Last up, Tyce has created a piece around Annie Lennox’s “Little Bird.” His little birds wear black fringe and straps. There’s a round platform at the back of the stage, and people leap off of it, and Nick and Marko do amazing gymnastic runs and flips (woot! love those two!). The number, and evening, ends with Melanie jumping into a basketweave hold. Good times! Yay, Top Twenty!
I must say, I’m really pleased with what I know of this group. I’m sorry that Professor Lock didn’t make the cut, but really, the rest of the people I emotionally invested in had already been cut. Well, there’s Natalia, but I had absolutely zero hope she was going to make it. What I don’t get, however, is why I don’t know so many of these dancers. I mean, like I said, I took notes. I did go back and find that one group which included brief mentions of Ricky and Caitlynn. So if that’s the case, that means there’s 6 (rather than the 8 I originally thought) out of the top twenty who we’ve never seen named before tonight.

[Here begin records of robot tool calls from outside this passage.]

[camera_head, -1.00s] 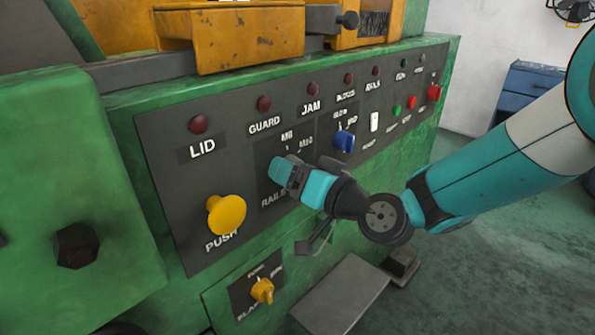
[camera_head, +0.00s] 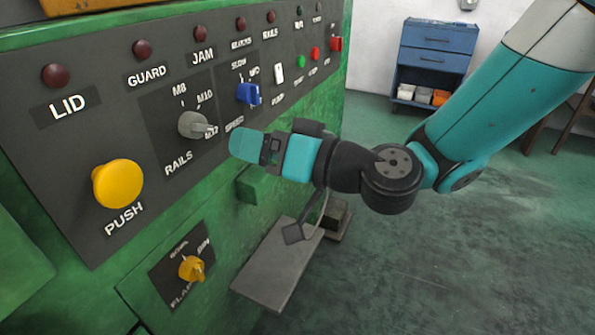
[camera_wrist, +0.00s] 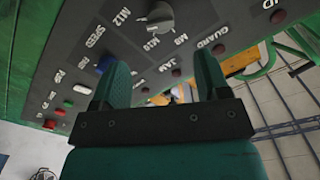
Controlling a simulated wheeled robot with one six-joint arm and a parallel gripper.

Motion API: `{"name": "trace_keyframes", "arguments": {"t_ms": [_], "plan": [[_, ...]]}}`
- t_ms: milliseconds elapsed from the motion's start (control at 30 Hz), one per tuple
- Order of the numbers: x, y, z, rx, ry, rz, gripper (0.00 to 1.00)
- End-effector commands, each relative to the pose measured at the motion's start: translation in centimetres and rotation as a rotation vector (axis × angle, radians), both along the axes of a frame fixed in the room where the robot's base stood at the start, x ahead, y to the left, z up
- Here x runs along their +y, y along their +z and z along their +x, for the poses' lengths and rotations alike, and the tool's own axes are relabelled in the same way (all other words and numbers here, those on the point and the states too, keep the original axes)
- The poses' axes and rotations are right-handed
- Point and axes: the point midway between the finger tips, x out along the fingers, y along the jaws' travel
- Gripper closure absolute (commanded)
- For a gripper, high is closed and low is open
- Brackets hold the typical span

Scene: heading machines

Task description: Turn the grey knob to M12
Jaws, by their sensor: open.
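The grey knob (camera_head: 193,125) sits on the dark panel above the word RAILS, with M8, M10 and M12 marked around it.
A blue knob (camera_head: 248,93) marked SPEED is close to the right of the grey knob. A yellow push button (camera_head: 117,183) is at lower left, and a yellow flap knob (camera_head: 191,268) is below. A grey step (camera_head: 278,265) juts out beneath. The floor at right is open.

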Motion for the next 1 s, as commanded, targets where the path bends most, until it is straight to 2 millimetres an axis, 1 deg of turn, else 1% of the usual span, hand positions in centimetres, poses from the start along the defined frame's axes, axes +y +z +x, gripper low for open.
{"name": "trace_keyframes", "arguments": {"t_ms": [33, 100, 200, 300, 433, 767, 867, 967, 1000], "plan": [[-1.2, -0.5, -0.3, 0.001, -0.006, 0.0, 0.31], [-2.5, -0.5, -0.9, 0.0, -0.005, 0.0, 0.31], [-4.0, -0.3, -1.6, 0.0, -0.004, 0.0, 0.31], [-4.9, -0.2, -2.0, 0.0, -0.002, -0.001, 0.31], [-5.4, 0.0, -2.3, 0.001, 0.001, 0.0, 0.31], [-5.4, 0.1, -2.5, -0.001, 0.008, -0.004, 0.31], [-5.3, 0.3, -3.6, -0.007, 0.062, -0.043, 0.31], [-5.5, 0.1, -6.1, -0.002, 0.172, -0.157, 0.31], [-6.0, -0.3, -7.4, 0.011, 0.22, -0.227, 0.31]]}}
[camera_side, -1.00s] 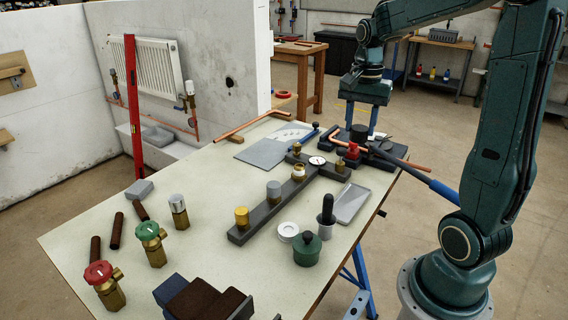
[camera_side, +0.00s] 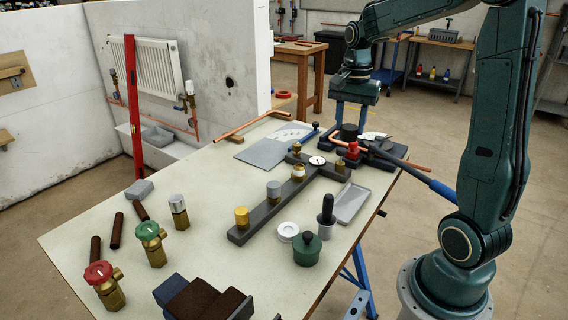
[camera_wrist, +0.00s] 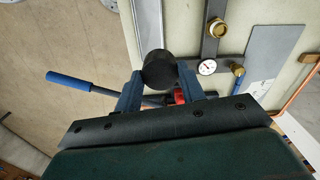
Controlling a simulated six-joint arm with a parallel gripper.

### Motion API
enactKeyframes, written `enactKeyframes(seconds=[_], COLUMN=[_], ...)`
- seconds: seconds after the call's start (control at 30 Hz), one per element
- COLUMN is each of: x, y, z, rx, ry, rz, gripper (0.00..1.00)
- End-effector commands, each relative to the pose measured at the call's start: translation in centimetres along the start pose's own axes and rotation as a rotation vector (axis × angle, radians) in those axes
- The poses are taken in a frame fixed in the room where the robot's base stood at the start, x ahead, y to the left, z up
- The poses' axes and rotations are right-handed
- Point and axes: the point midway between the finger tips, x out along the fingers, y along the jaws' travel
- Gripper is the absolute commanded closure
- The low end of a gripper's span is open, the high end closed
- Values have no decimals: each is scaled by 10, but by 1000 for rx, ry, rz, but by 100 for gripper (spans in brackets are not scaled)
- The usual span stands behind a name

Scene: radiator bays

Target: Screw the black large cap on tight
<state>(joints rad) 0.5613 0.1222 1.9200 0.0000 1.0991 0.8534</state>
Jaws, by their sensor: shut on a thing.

Oh, we’ve seen a couple of that six, barely . There was Mitchell standing in Vegas week, and also ran Alexa Anderson’s audition, and we definitely saw Missy wiggle her ass. But I’m sorry, there’s no excuse for that. None at all. Shouldn’t she be more than an ass to us? Not to have even named a third of the dancers in the audition rounds? Ridiculous.
I’m happy to spend audition time with awesome dancers like Jeffrey McCann, Hero McRae and Patty Anne Miller, even if we never get to see them again. They’re worth it, and I love that about the show. And I know they have to throw false leads in to mess with our emotions, like Arielle Coker and Professor Lock, or to prep us for next year like Alexis Mason and Alexa Alexander. I get it. I get why we see stunning auditions from Ashley Rich, Marko Gemar and Tadd Gadduang, yet don’t see them at all until they make the Top Twenty. But I don’t see why we couldn’t see Nick Young’s audition over, say, weepy Danielle Ihle and Brandon Jones. Nick looks like he had a pretty glorious Vegas week. I wish I’d known about it! Surely there was a way to get Chris Koehl and Alexander Fost in there? Or Missy and Miranda? Or is this the producers way of stacking the deck so favorites like Ryan, Woo-man and Sasha have a clearer road to the title?